Entre tanto, las mayores megaregiones urbanas de Florida, el norte y sur de California, los Grandes Lagos, Cascadia, el Corredor de Arizona, el Triángulo de Texas o la Costa Este, se encuentran en todo su esplendor, por el papel dominante que las tecnologías de la información, la comunicación y el entretenimiento, junto con el sector servicios en todos sus órdenes, desempeñan en la creación y expansión de la riqueza. Un panorama similar se aprecia en ciudades españolas, alemanas o francesas, lo que significa que la tendencia es global. Algunos economistas la denominan desindustrialización, para explicar el fenómeno por el que las grandes industrias se debilitan o desaparecen, y nuevos sectores en la economía asumen el control, absorbiendo los empleos tradicionales.
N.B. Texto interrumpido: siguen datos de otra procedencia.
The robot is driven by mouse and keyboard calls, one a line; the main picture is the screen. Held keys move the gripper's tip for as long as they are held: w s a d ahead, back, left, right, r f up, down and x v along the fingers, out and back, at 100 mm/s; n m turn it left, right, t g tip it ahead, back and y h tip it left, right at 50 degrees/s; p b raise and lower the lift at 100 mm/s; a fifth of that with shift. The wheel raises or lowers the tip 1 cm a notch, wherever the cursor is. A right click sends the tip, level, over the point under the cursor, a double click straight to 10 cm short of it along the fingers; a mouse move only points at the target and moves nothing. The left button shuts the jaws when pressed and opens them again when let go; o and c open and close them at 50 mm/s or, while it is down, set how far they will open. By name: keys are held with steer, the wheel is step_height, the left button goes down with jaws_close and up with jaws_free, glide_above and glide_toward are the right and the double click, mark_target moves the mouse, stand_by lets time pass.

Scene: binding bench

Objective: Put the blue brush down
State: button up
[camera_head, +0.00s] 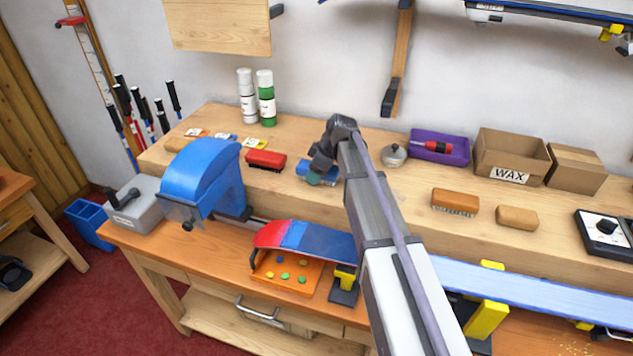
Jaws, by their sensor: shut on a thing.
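The blue brush (303,168) is on or just above the raised wooden shelf at the back of the bench, right of a red brush (266,160). My gripper (317,171) reaches down over it from above and is shut on it. The gripper and wrist cover much of the brush, so I cannot tell whether its underside touches the wood.
Spray cans (266,98) stand behind to the left. A round metal pot (393,155) and a purple tray (439,147) lie to the right, then a brown brush (455,202) and a WAX box (511,157). A blue machine (203,178) stands front left.

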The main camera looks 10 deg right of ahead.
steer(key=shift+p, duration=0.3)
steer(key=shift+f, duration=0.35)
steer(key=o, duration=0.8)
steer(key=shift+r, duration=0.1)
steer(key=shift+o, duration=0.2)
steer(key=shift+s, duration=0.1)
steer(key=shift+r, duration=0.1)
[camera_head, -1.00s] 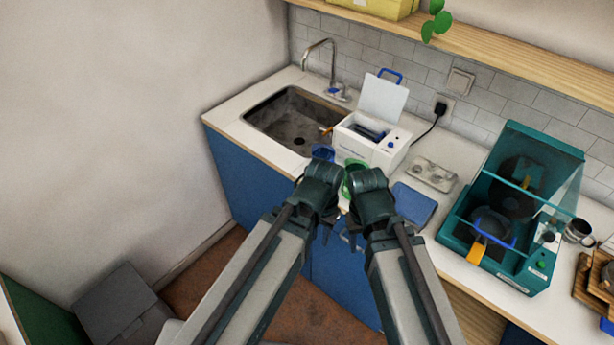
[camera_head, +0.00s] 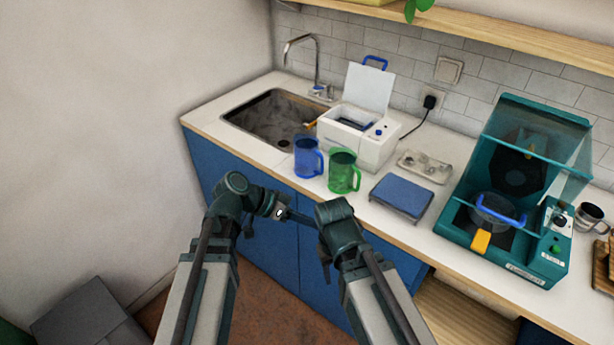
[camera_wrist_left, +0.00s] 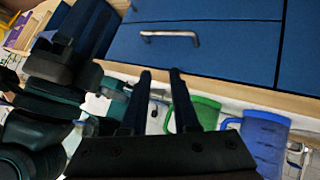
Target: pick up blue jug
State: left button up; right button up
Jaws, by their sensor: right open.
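The blue jug (camera_head: 307,158) stands upright on the counter's front edge, its handle to the right, just left of the green jug (camera_head: 342,172). In the left wrist view the picture is inverted; the blue jug (camera_wrist_left: 264,143) shows at lower right, the green jug (camera_wrist_left: 206,112) beside it. My left gripper (camera_head: 285,213) is in front of the cabinet, below and nearer than the jugs, touching neither. Its two fingers (camera_wrist_left: 160,75) are apart with nothing between them. My right gripper (camera_head: 325,262) hangs lower, pointing down, open, away from the jugs; its fingertips are hard to make out.
A white machine (camera_head: 357,138) with a raised lid stands behind the jugs. A sink (camera_head: 235,119) lies left. A blue flat box (camera_head: 401,198), a grey tray (camera_head: 425,165) and a teal machine (camera_head: 508,247) are right. The blue cabinet front (camera_head: 262,220) is close to my grippers.

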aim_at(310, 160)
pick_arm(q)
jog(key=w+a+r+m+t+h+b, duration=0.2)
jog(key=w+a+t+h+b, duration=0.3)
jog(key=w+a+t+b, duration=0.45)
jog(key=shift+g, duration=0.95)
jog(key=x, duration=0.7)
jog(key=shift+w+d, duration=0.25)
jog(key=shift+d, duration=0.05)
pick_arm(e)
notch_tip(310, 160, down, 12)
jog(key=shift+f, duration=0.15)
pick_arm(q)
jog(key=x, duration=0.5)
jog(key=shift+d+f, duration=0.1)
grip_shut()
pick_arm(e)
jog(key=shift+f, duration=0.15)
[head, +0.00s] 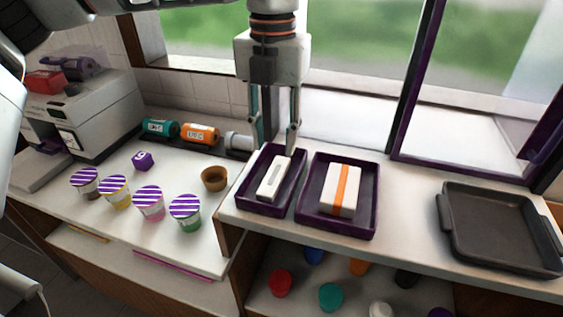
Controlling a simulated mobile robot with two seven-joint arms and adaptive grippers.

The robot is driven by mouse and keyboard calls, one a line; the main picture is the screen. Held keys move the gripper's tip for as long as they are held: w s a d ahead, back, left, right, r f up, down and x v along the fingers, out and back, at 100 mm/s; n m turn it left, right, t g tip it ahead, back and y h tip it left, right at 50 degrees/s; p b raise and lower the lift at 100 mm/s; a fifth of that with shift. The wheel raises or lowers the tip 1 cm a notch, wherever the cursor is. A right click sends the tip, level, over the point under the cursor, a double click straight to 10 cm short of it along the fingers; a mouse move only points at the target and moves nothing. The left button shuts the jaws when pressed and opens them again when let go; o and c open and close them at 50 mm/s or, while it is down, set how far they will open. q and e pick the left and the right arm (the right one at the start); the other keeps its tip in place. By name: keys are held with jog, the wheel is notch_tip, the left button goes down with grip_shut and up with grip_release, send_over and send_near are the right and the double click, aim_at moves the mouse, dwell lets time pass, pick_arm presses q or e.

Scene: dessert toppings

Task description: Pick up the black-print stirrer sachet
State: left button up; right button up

Pero otros autores y organismos encargados de tomar decisiones sobre la conducción del destino económico del mundo, hablan de la Cuarta Revolución Industrial, como en el caso del Foro Económico Mundial, que en 2016 publicó el documento The Future of Jobs (El Futuro del Empleo), y la actitud que proponen ante esta transformación es diferente a la de quienes sienten nostalgia por las gigantescas metalúrgicas y textileras de Medellín, que hoy han cedido terreno a nuevos espacios habitacionales, corporativos y comerciales.
La digitalización de la economía es una de las expresiones más acentuadas del cambio que el mundo está experimentando, y todas nuestras tareas y transacciones dependen hoy de dispositivos móviles, así como la producción de alimentos, la agricultura, las infraestructuras, los servicios de salud, la educación y el sistema financiero, no cesan de incorporar elementos como la inteligencia artificial o sensores y radares de toda clase, que procuran a las máquinas la habilidad de reconocer objetos y dialogar entre ellas, y hasta de interactuar con el individuo para ayudarle a realizar tareas complejas.
Una combinación de la capacidad de la Internet para acelerar la integración de las sociedades, con el auge de las fuentes alternativas de energía y el posicionamiento de las economías emergentes, está llevando a la globalización a su punto más culminante en la historia de la civilización. Hace tan solo veinte años, el panorama actual habría sido impensable, con las contradicciones ideológicas y conflictos propios de la Posguerra Fría. Hoy, parafraseando a Parag Khanna, autor de Conectografía: Mapear el futuro de la civilización mundial, el adagio “la Geografía es el destino” ha sido reemplazado por “la conectividad es el destino”.